Wie die Erste Bank neue Mitarbeiter sucht und welche Maßnahmen sie im Personalmarketing einsetzt, lesen Sie in diesem HR-Interview.
Wie suchen Sie neue Mitarbeiter?
Ich möchte diese Frage in 2 Teilen beantworten, da wir gerade dabei sind, den Recruitingprozess zu verändern. Bisher haben wir über klassische Online-Stellenplattformen wie karriere.at, derstandard.at, careesma.at oder auf Ladiesjobs.at etc. gesucht. In Tageszeitungen inserieren wir Stellenangebote nur recht selten. Gerne sind wir auch auf Karrieremessen vertreten, um dort Personen und Interessenten direkt anzusprechen, wie z. B. vor Kurzem auf einer Lehrlingsmesse oder auch auf der Career Calling. Wir sind auch auf den Unis und FHs vertreten, teilweise auch auf deren Homepages präsent. Recruiting wird sich in Zukunft verändern müssen, um rechtzeitig die richtigen Kandidaten für das eigene Unternehmen zu finden und auch begeistern zu können. Reduktion von Administration, Steigerung der technischen Unterstützung und mehr Zeit für Networking mit Kandidaten – das werden die ersten Schritte in ein aktiveres Recruitingzeitalter sein.
Wir sind gerade mitten im Auswahlprozess für ein neues E-Recruiting-Tool, um uns in Bezug auf technische Unterstützung und auch Reduktion von Administration auf die richtige Spur zu begeben. Aktives »in Kontakt Bleiben« mit Talenten (nach Absage, nach Praktika) wird zukünftig wichtiger denn je. Auch Active Sourcing wird Teil unserer zukünftigen Recruiting-strategie sein. Dazu werden wir Netzwerke wie XING und LinkedIn nutzen und auch persönlich verstärkt Netzwerke aufbauen. Der klassische Suchprozess »Job ausschreiben – warten – auswählen – besetzen« hat zwar noch nicht ganz ausgedient, für Top-Spezialisten werden wir aber teilweise neue Wege beschreiten müssen. So kann sich daraus generell in Zukunft eine neue Form des Recruiting ergeben. Wir suchen also nicht nur punktuell, sondern permanent. Talente sollte man aufnehmen, wenn man sie findet – fast unabhängig davon, ob man gerade Personalbudget frei hat. Das ist derzeit nicht immer einfach – aber so würden sich Unternehmen teilweise unter dem Strich Geld und Zeit für Suchprozesse ersparen.
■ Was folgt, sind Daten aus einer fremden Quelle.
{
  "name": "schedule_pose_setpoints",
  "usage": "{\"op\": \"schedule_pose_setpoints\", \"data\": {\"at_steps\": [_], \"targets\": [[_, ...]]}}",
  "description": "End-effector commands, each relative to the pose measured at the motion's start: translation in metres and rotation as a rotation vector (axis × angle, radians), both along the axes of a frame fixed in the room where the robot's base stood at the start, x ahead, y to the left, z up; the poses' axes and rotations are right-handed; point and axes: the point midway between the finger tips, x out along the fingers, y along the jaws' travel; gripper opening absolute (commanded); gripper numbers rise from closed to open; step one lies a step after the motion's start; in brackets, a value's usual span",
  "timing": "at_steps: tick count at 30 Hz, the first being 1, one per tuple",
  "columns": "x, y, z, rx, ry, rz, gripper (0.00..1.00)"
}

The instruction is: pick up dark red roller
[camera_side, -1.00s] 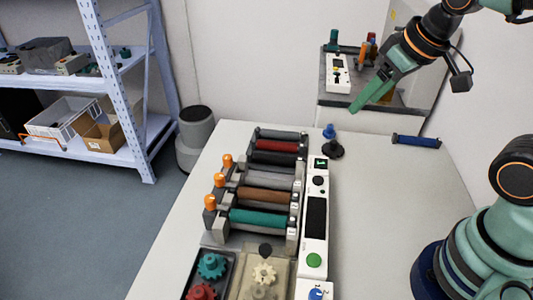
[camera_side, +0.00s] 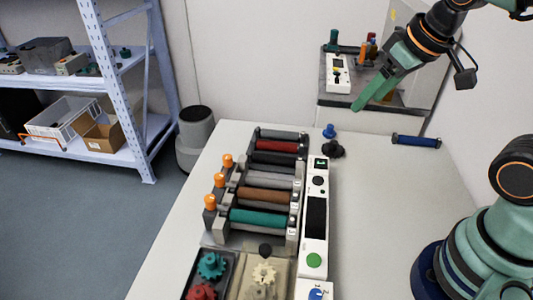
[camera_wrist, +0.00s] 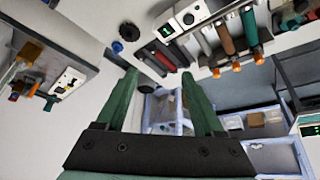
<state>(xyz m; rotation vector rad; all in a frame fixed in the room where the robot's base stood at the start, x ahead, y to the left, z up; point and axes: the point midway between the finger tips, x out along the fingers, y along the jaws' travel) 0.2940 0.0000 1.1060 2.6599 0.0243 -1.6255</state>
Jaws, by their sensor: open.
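The rack also holds a brown roller (camera_side: 263,195) and a teal roller (camera_side: 258,217), with orange knobs (camera_side: 219,180) along its left side. A white control panel (camera_side: 315,215) stands right of it. A blue roller (camera_side: 416,141) lies on the clear right side of the table.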

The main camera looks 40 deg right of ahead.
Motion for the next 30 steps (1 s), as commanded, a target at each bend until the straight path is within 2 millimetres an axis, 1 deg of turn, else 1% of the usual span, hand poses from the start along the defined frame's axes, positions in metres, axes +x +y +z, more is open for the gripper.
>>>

Das gilt vor allem für High Potentials!
Wie viele Bewerbungen und wie viele Aufnahmen haben Sie in etwa derzeit?
Bewerbungen für die Erste Bank im Jahr 2014 bis dato: 6 013;
Aufnahmen für die Erste Bank im Jahr 2014 bis dato: 208
Wie läuft der Recruiting-Prozess weiter ab, nachdem die Bewerbungen eingelangt sind?
Bei uns kommen alle Bewerbungen online und der Kandidat erhält sofort eine automatische Rückmeldung, damit er sich einmal »angekommen« fühlt. Danach erfolgt eine Vorselektion von unserem Recruitingteam. Die von uns ausgewählten Kandidaten kommen dann zur jeweiligen Führungskraft und diese entscheidet dann, wer eingeladen wird.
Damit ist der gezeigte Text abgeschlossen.